Mathematical induction is a mathematical proof technique. It is essentially used to prove that a statement P(n) holds for every natural number n = 0, 1, 2, 3, . . . ; that is, the overall statement is a sequence of infinitely many cases P(0), P(1), P(2), P(3), . . . . Informal metaphors help to explain this technique, such as falling dominoes or climbing a ladder:

Mathematical induction proves that we can climb as high as we like on a ladder, by proving that we can climb onto the bottom rung (the basis) and that from each rung we can climb up to the next one (the step).

- Concrete Mathematics, page 3 margins.

A proof by induction consists of two cases. The first, the base case (or basis), proves the statement for n = 0 without assuming any knowledge of other cases. The second case, the induction step, proves that if the statement holds for any given case n = k, then it must also hold for the next case n = k + 1. These two steps establish that the statement holds for every natural number n. The base case does not necessarily begin with n = 0, but often with n = 1, and possibly with any fixed natural number n = N, establishing the truth of the statement for all natural numbers n ≥ N.

The method can be extended to prove statements about more general well-founded structures, such as trees; this generalization, known as structural induction, is used in mathematical logic and computer science. Mathematical induction in this extended sense is closely related to recursion. Mathematical induction is an inference rule used in formal proofs, and is the foundation of most correctness proofs for computer programs.

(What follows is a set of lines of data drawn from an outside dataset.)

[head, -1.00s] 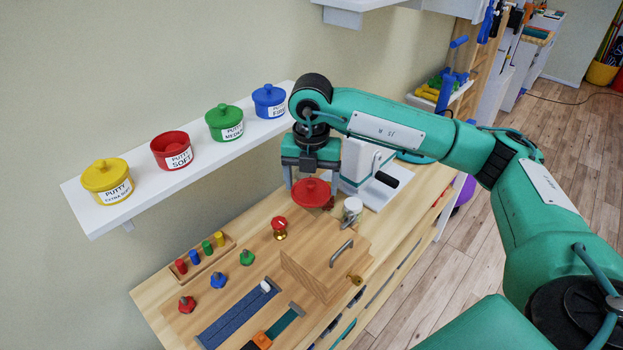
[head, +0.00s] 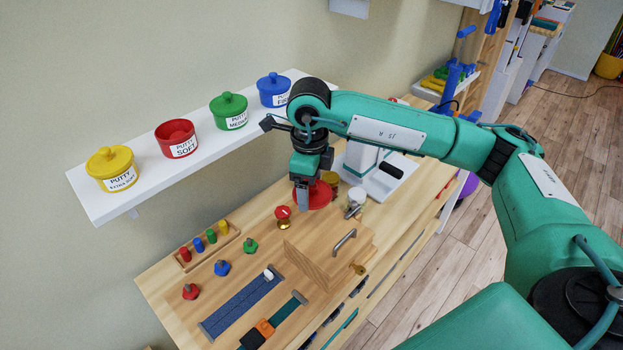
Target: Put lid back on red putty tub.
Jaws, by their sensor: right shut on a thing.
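The red putty tub (head: 177,140), labelled "PUTTY SOFT", stands open on the white wall shelf, with red putty showing inside. The red lid (head: 318,197) is in my right gripper (head: 303,196), over the wooden bench, to the right of and lower in the picture than the tub. The gripper points down and is shut on the lid; its fingers hide part of the lid. My left gripper is not in view.
The shelf (head: 143,200) also holds lidded yellow (head: 112,168), green (head: 229,111) and blue (head: 273,89) tubs close beside the red one. The bench (head: 165,285) below carries pegs, knobs, straps and a wooden box (head: 318,262) with a handle.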

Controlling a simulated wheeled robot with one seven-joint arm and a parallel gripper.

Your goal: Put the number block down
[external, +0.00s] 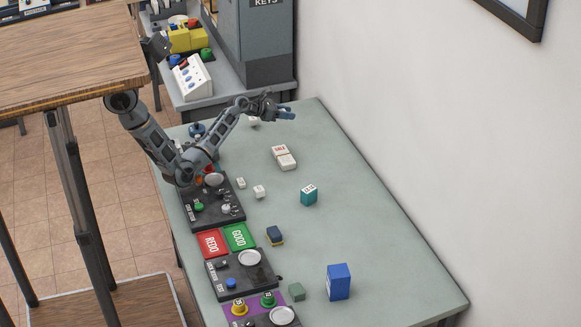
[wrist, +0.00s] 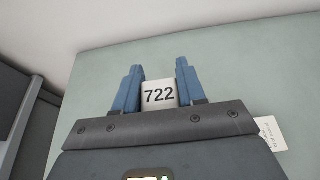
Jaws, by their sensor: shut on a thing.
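The number block (wrist: 159,93) is white with a black "722" on its face. In the wrist view it sits between the blue fingers of my gripper (wrist: 160,84), which are shut on it. In the external view my gripper (external: 287,113) reaches out over the far end of the grey-green table (external: 350,190). The block cannot be made out between the fingers there. The gap between the block and the table cannot be judged.
A small white block (external: 254,121) shows below my gripper. White pieces (external: 284,157), a teal block (external: 308,195) and a blue box (external: 339,282) stand on the table. Dark control panels (external: 213,212) line its left side. The wall borders the right.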

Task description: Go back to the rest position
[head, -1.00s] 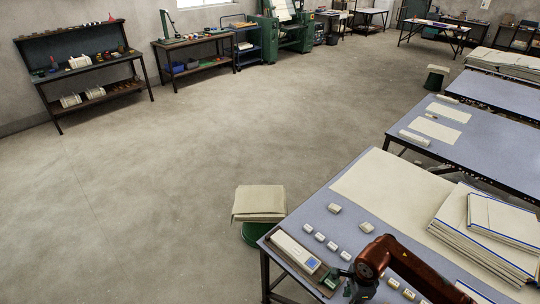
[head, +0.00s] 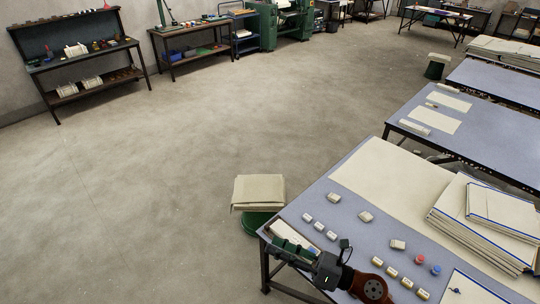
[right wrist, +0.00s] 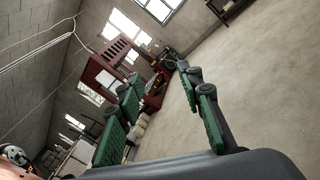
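My right gripper (head: 282,246) is over the near left corner of the front table (head: 310,185), pointing left. In the right wrist view its two green-padded fingers (right wrist: 158,80) stand apart with nothing between them. It holds no cloth. A large cream cloth sheet (head: 385,170) lies flat on the table, beyond the small blocks. Stacked cream pieces with blue edging (head: 490,218) lie to its right. My left gripper is not in view.
A green stool with a folded cream cloth (head: 259,190) stands just left of the table. Several small blocks (head: 366,216) lie along the table's near part. A pale tray (head: 290,236) is partly hidden behind my gripper. The floor (head: 130,200) to the left is clear.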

Although its name may suggest otherwise, mathematical induction should not be confused with inductive reasoning as used in philosophy (see Problem of induction). The mathematical method examines infinitely many cases to prove a general statement, but does so by a finite chain of deductive reasoning involving the variable n, which can take infinitely many values.

Description

The simplest and most common form of mathematical induction infers that a statement involving a natural number n (that is, an integer n ≥ 0 or 1) holds for all values of n. The proof consists of two steps:

The initial or base case: prove that the statement holds for 0, or 1. The induction step, inductive step, or step case: prove that for every n, if the statement holds for n, then it holds for n + 1. In other words, assume that the statement holds for some arbitrary natural number n, and prove that the statement holds for n + 1. The hypothesis in the inductive step, that the statement holds for a particular n, is called the induction hypothesis or inductive hypothesis. To prove the inductive step, one assumes the induction hypothesis for n and then uses this assumption to prove that the statement holds for n + 1.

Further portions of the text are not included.